Thursday, May 15, 2014

The Essence Of A Life Worth Living

Man plans and God laughs. ~Yiddish proverb

I'm here today to tell you, there is no such thing as a "permanent record." As far as I can tell, it's just a boogie man, dreamt up to keep us on the straight and narrow, as if that's a path worthy of anyone's precious time. 

If I've learned anything in my 52 years, it's that there's no margin in the straight and narrow. Life happens off in the rocky parts, over there in the places where you scrape your knees and bump your head. It's the difference between merely following a recipe and performing an experiment: you're going to screw up a whole lot in between those Eureka! moments, but too many of us, too often, avoid the risk because we're worried about the phantom notetaker peering over our shoulder, judging our failures, so we trundle along on the well-worn path created by those who came before us, only to reach a certain point in life when we look around and wonder, as David Byrne famously did, "How did I get here?" and "My god, what have I done?"

The other night I attended an event for high school juniors and their parents featuring admissions officers from several universities, the idea being to get a leg up on what can be a daunting and mysterious process. No where does that fabled permanent record come more into play than here: keep your grades up, score high on bubble tests, ace those AP courses, build a broad and balanced resume of extracurricular activities, and for heaven's sake, don't do anything that might result in a photo on the internet (the latest iteration of the permanent record) that might in anyway be used to besmirch your reputation because "the internet is forever!" Boo!

The thing is, the only time these admissions officers mentioned any of this stuff was when people raised their hands and asked, and then their answers, even from the Ivy League representative, were almost dismissive. No, what they spent their hour and a half repeating over and over was that while past academic accomplishment came into play, it was only a small piece in their efforts to assemble a "true picture of who you really are," "what makes you tick," and "where your passions lie." None of them talked about a competitive process, but rather a sincere desire for the "right student" to pick them. They talked about journeys and paths and trajectories. The word "soul" came up far more than "grades." They wanted to know if kids had spent any time at all in the rocky parts scraping their knees and bumping their heads.

Of course, I don't expect many of the kids really heard it, so conditioned we are by the cult of the permanent record. One even asked after listening for a good hour, "What are the right extra curriculars?"

I know we do it out of concern, even love, but what a cruel burden to place on anyone, let alone a child. We are not here to judge and be judged. That's called hell, and anytime I've found myself around people more concerned with my flaws than my beauty, I've run like the wind, and you should too. "Head for the wilderness, kids!" as Utah Phillips cried, "The one within if you can find it."
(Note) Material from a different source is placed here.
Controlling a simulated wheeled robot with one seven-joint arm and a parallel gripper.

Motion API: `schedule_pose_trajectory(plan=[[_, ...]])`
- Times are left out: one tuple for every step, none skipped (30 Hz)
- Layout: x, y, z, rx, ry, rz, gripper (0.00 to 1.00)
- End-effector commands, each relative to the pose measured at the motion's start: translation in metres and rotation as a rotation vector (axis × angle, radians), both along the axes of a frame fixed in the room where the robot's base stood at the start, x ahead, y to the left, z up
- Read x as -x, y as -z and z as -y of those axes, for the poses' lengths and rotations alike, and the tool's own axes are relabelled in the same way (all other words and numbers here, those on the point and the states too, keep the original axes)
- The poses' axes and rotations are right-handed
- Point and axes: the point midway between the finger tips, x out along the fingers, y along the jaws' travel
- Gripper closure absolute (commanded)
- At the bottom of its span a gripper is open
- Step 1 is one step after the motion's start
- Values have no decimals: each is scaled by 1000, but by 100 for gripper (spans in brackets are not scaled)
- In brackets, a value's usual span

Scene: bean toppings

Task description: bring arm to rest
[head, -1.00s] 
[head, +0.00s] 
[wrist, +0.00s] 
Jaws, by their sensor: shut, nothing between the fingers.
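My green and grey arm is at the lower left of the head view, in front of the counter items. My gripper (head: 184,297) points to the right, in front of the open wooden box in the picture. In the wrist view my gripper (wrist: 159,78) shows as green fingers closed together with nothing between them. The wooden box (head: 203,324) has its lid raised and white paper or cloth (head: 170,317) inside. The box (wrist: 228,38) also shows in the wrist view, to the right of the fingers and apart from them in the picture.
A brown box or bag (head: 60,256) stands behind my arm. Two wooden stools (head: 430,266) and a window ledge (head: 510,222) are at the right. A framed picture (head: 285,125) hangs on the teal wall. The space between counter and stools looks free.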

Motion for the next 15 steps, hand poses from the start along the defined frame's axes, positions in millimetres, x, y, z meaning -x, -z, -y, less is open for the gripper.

Like those admissions officers, I want to surround myself with people covered in bumps and bruises, with real experiences from the real world. The straight and narrow has nothing to teach anyone other than the grind of rote and meeting the expectations of others. Life resides out there in the wilderness where there be dragons.

If I were invited to give a commencement address, it would be on the topic of god laughing at our plans, the lie of permanent records, and it would finish with this line I got from the comedic actress Tina Fey, "Say yes, you'll figure it out afterwords." That's the essence of a life worth living.